### Record set
——————

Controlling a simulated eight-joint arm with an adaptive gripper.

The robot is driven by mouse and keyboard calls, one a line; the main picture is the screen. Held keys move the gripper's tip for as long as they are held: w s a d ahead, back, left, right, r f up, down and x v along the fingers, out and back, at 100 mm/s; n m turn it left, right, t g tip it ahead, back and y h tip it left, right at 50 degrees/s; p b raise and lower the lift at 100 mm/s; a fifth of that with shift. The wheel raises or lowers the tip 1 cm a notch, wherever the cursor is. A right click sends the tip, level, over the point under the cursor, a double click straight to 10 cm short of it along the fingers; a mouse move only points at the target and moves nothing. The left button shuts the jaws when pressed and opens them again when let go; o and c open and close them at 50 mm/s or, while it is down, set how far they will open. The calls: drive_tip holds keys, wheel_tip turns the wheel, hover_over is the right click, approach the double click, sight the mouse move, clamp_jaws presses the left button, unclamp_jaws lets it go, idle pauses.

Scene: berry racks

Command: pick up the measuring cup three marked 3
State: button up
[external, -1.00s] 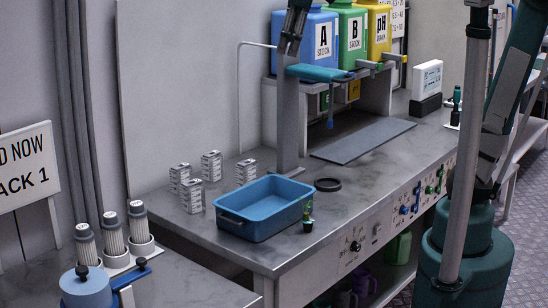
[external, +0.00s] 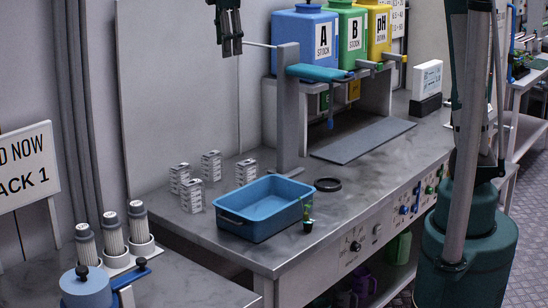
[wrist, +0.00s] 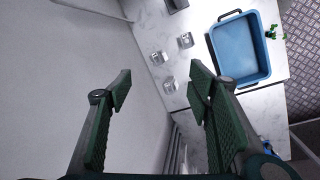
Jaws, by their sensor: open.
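My gripper (external: 230,50) hangs high in front of the back wall at the top of the external view. In the wrist view its two green-padded fingers (wrist: 160,82) are wide apart with nothing between them. On the lower shelf under the bench stand a green jug (external: 398,248) and a purple jug (external: 363,284), partly hidden and far from my gripper. I see no readable 3 on either jug, and cannot tell which thing is the measuring cup marked 3.
A black ring (external: 328,185) lies nearby. Blue, green and yellow tanks stand at the back.

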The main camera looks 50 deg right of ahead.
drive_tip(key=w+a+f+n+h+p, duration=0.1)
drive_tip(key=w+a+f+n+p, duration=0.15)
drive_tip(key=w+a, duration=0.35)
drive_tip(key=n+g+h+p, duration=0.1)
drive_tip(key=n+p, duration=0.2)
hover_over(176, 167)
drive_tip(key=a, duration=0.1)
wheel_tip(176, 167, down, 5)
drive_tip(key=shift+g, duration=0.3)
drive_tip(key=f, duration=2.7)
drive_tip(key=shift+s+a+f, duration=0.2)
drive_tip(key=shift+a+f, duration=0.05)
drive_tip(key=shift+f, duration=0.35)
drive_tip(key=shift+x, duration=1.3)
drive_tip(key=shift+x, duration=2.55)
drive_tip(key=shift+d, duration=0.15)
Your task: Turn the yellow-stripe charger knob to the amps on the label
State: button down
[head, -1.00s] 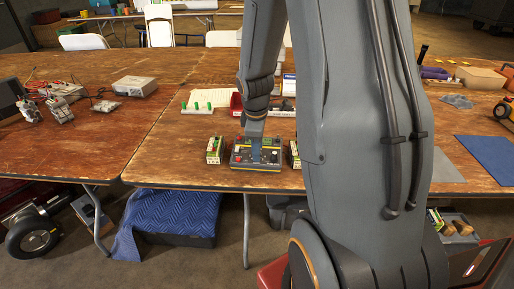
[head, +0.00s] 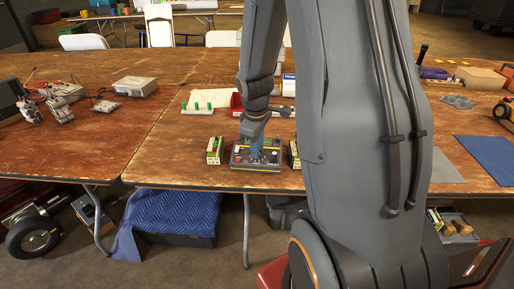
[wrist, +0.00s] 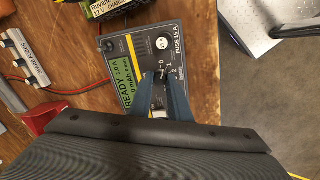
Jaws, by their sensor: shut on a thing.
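The yellow-stripe charger (head: 240,161) lies on the table's front part in the head view, under my gripper (head: 257,154). In the wrist view the dark charger (wrist: 203,57) has a yellow stripe along its left side. Its green screen (wrist: 124,84) reads READY, 1.0 A, 0 mAh. The blue fingers of my gripper (wrist: 160,83) are closed around the dark knob (wrist: 162,75), and numbers such as 0, 1 and 2 show beside it. The fingers cover part of the knob and dial, so I cannot tell exactly where the knob points.
A labelled pack (wrist: 108,8) shows above the charger in the wrist view. A white fuse strip (wrist: 25,57) and a red bin (wrist: 45,117) lie to its left.

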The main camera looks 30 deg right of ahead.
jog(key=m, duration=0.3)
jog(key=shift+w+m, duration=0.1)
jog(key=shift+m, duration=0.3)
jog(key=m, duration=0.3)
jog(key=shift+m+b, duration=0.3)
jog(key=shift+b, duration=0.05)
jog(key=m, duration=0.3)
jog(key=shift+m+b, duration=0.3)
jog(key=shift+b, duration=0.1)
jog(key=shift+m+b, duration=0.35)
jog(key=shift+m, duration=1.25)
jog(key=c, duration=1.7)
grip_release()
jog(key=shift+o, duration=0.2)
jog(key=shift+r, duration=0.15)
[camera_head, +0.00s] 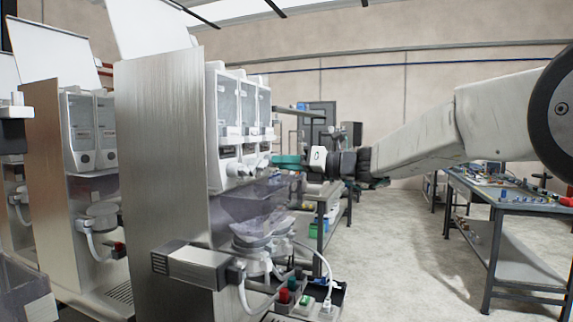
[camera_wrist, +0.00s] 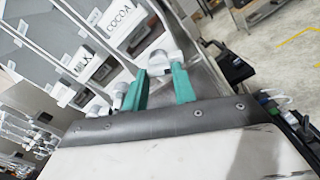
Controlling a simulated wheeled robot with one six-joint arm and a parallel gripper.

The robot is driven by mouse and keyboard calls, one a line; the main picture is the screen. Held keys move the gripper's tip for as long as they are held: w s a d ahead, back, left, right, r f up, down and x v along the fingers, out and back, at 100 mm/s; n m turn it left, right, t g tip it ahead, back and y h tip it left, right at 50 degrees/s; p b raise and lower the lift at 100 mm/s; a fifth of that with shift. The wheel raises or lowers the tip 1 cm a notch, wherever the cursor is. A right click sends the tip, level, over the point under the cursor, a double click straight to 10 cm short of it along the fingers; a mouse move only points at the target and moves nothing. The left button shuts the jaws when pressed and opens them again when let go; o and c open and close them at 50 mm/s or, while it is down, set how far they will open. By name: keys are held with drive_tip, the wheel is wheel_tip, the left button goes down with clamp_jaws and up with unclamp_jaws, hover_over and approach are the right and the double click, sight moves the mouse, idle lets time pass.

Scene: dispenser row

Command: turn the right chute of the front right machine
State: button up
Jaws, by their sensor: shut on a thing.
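The front right machine (camera_head: 160,150) is a tall steel-sided dispenser with a row of clear canisters on its right face. White chutes (camera_head: 238,170) stick out below the canisters. My gripper (camera_head: 276,160), with teal fingers, reaches in from the right to the chute at the row's far end. In the wrist view, my gripper (camera_wrist: 160,76) has its fingers on either side of the white right chute (camera_wrist: 165,52), under the canister labelled COCOA (camera_wrist: 124,26). It is shut on this chute. The fingers partly hide the chute. A neighbouring chute (camera_wrist: 121,92) is just left of the left finger, under the MILK canister.
Another machine (camera_head: 50,150) stands to the left. A workbench (camera_head: 515,205) with small parts stands at right. The floor between is clear.

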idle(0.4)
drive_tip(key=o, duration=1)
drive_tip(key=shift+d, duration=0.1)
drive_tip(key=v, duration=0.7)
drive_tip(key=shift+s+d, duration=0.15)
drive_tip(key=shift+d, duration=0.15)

——————

### Challenge
Extract the full listing above verbatim; pictures are to be left out of the copy.

### Reply
Controlling a simulated eight-joint arm with an adaptive gripper.

The robot is driven by mouse and keyboard calls, one a line; the main picture is the screen. Held keys move the gripper's tip for as long as they are held: w s a d ahead, back, left, right, r f up, down and x v along the fingers, out and back, at 100 mm/s; n m turn it left, right, t g tip it ahead, back and y h tip it left, right at 50 degrees/s; p b raise and lower the lift at 100 mm/s; a fifth of that with shift. The wheel raises or lowers the tip 1 cm a notch, wherever the cursor is. A right click sends the tip, level, over the point under the cursor, a double click straight to 10 cm short of it along the fingers; a mouse move only points at the target and moves nothing. The left button shuts the jaws when pressed and opens them again when let go; o and c open and close them at 50 mm/s or, while it is down, set how far they will open. The calls: drive_tip holds keys, wheel_tip turns the wheel, hover_over is the right click, approach the double click, sight the mouse move, clamp_jaws presses the left button, unclamp_jaws lets it go, idle pauses.

Scene: berry racks

Command: pick up the measuring cup three marked 3
State: button up
[external, -1.00s] 
[external, +0.00s] 
[wrist, +0.00s] 
Jaws, by their sensor: open.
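My gripper (external: 230,50) hangs high in front of the back wall at the top of the external view. In the wrist view its two green-padded fingers (wrist: 160,82) are wide apart with nothing between them. On the lower shelf under the bench stand a green jug (external: 398,248) and a purple jug (external: 363,284), partly hidden and far from my gripper. I see no readable 3 on either jug, and cannot tell which thing is the measuring cup marked 3.
A black ring (external: 328,185) lies nearby. Blue, green and yellow tanks stand at the back.

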The main camera looks 50 deg right of ahead.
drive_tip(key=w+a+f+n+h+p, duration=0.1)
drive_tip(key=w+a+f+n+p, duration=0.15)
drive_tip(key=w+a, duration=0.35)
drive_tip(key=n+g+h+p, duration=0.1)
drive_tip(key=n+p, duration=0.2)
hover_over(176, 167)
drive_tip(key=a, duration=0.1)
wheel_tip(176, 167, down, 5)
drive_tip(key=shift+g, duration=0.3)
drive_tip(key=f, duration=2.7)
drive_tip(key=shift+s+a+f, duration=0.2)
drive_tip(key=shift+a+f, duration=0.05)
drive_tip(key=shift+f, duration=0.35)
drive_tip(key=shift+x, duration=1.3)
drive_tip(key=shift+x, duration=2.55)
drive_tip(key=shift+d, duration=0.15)
Your task: Turn the yellow-stripe charger knob to the amps on the label
State: button down
[head, -1.00s] 
[head, +0.00s] 
[wrist, +0.00s] 
Jaws, by their sensor: shut on a thing.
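The yellow-stripe charger (head: 240,161) lies on the table's front part in the head view, under my gripper (head: 257,154). In the wrist view the dark charger (wrist: 203,57) has a yellow stripe along its left side. Its green screen (wrist: 124,84) reads READY, 1.0 A, 0 mAh. The blue fingers of my gripper (wrist: 160,83) are closed around the dark knob (wrist: 162,75), and numbers such as 0, 1 and 2 show beside it. The fingers cover part of the knob and dial, so I cannot tell exactly where the knob points.
A labelled pack (wrist: 108,8) shows above the charger in the wrist view. A white fuse strip (wrist: 25,57) and a red bin (wrist: 45,117) lie to its left.

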The main camera looks 30 deg right of ahead.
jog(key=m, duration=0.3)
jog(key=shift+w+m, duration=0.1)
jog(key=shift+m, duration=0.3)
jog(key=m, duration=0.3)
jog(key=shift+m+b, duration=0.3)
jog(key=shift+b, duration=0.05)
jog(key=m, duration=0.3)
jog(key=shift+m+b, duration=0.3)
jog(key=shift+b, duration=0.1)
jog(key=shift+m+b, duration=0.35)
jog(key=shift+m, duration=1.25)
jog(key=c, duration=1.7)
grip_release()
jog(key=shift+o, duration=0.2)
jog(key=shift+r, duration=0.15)
[camera_head, +0.00s] 
[camera_wrist, +0.00s] 
Controlling a simulated wheeled robot with one six-joint arm and a parallel gripper.

The robot is driven by mouse and keyboard calls, one a line; the main picture is the screen. Held keys move the gripper's tip for as long as they are held: w s a d ahead, back, left, right, r f up, down and x v along the fingers, out and back, at 100 mm/s; n m turn it left, right, t g tip it ahead, back and y h tip it left, right at 50 degrees/s; p b raise and lower the lift at 100 mm/s; a fifth of that with shift. The wheel raises or lowers the tip 1 cm a notch, wherever the cursor is. A right click sends the tip, level, over the point under the cursor, a double click straight to 10 cm short of it along the fingers; a mouse move only points at the target and moves nothing. The left button shuts the jaws when pressed and opens them again when let go; o and c open and close them at 50 mm/s or, while it is down, set how far they will open. By name: keys are held with drive_tip, the wheel is wheel_tip, the left button goes down with clamp_jaws and up with unclamp_jaws, hover_over and approach are the right and the double click, sight moves the mouse, idle lets time pass.

Scene: dispenser row

Command: turn the right chute of the front right machine
State: button up
Jaws, by their sensor: shut on a thing.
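The front right machine (camera_head: 160,150) is a tall steel-sided dispenser with a row of clear canisters on its right face. White chutes (camera_head: 238,170) stick out below the canisters. My gripper (camera_head: 276,160), with teal fingers, reaches in from the right to the chute at the row's far end. In the wrist view, my gripper (camera_wrist: 160,76) has its fingers on either side of the white right chute (camera_wrist: 165,52), under the canister labelled COCOA (camera_wrist: 124,26). It is shut on this chute. The fingers partly hide the chute. A neighbouring chute (camera_wrist: 121,92) is just left of the left finger, under the MILK canister.
Another machine (camera_head: 50,150) stands to the left. A workbench (camera_head: 515,205) with small parts stands at right. The floor between is clear.

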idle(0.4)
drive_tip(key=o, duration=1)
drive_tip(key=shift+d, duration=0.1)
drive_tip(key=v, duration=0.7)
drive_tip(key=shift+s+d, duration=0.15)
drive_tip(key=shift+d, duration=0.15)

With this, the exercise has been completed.